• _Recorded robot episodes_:

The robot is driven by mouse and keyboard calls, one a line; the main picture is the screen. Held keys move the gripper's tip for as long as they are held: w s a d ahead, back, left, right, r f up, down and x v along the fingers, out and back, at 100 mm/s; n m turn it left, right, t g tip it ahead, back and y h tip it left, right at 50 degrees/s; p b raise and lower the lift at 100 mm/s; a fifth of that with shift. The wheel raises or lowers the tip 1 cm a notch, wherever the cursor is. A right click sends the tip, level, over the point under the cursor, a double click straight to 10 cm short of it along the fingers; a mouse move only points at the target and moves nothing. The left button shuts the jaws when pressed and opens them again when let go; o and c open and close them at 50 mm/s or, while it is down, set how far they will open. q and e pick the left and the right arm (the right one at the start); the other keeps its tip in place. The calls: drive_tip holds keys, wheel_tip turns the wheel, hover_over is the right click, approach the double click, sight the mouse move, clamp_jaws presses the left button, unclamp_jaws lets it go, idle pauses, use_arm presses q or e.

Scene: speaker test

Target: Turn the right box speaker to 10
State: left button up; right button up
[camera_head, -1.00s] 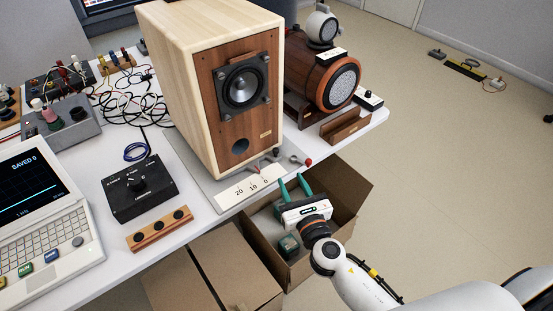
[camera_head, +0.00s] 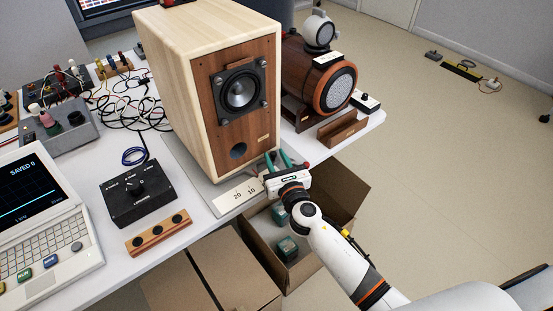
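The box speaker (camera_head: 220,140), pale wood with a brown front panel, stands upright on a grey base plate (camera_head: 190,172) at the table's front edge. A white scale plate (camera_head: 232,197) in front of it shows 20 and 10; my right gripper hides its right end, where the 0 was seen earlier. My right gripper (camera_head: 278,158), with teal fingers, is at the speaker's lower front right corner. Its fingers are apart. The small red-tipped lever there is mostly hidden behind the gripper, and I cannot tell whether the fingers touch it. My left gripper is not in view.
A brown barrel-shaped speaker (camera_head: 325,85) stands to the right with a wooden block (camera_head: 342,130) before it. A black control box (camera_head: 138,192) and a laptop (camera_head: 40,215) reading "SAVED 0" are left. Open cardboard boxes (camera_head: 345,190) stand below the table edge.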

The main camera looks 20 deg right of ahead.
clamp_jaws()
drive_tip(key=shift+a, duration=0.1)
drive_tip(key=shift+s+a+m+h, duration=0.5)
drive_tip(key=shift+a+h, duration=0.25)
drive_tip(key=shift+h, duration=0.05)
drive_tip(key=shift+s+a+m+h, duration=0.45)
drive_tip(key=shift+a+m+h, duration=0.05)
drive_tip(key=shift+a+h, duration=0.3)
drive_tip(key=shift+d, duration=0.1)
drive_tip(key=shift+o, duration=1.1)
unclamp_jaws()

---

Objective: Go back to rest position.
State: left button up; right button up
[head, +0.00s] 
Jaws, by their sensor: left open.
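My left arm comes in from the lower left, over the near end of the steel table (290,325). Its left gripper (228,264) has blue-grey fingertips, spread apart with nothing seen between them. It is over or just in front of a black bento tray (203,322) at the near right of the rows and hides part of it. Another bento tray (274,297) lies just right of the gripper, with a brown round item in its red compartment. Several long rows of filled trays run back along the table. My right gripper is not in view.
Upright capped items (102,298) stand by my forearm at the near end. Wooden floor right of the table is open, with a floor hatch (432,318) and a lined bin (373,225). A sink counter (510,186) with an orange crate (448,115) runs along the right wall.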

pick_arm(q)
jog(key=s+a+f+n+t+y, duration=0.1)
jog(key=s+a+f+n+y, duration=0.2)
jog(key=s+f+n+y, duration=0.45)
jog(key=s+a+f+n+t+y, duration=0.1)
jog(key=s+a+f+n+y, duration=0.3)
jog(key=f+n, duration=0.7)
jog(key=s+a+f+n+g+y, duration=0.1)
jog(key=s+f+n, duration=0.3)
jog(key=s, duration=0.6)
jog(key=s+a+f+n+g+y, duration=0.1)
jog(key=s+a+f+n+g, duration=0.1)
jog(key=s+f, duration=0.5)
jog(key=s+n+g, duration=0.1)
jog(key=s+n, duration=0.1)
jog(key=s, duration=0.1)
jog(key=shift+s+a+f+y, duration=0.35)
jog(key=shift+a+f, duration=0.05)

• _EXERCISE TASK_: Solely the line containing "The robot is", the line containing "Target: Turn the right box speaker to 10", and the lines between them are to be given again, exactly as written.

• _RESULT FOR THIS EXERCISE_:
The robot is driven by mouse and keyboard calls, one a line; the main picture is the screen. Held keys move the gripper's tip for as long as they are held: w s a d ahead, back, left, right, r f up, down and x v along the fingers, out and back, at 100 mm/s; n m turn it left, right, t g tip it ahead, back and y h tip it left, right at 50 degrees/s; p b raise and lower the lift at 100 mm/s; a fifth of that with shift. The wheel raises or lowers the tip 1 cm a notch, wherever the cursor is. A right click sends the tip, level, over the point under the cursor, a double click straight to 10 cm short of it along the fingers; a mouse move only points at the target and moves nothing. The left button shuts the jaws when pressed and opens them again when let go; o and c open and close them at 50 mm/s or, while it is down, set how far they will open. q and e pick the left and the right arm (the right one at the start); the other keeps its tip in place. The calls: drive_tip holds keys, wheel_tip turns the wheel, hover_over is the right click, approach the double click, sight the mouse move, clamp_jaws presses the left button, unclamp_jaws lets it go, idle pauses, use_arm presses q or e.

Scene: speaker test

Target: Turn the right box speaker to 10

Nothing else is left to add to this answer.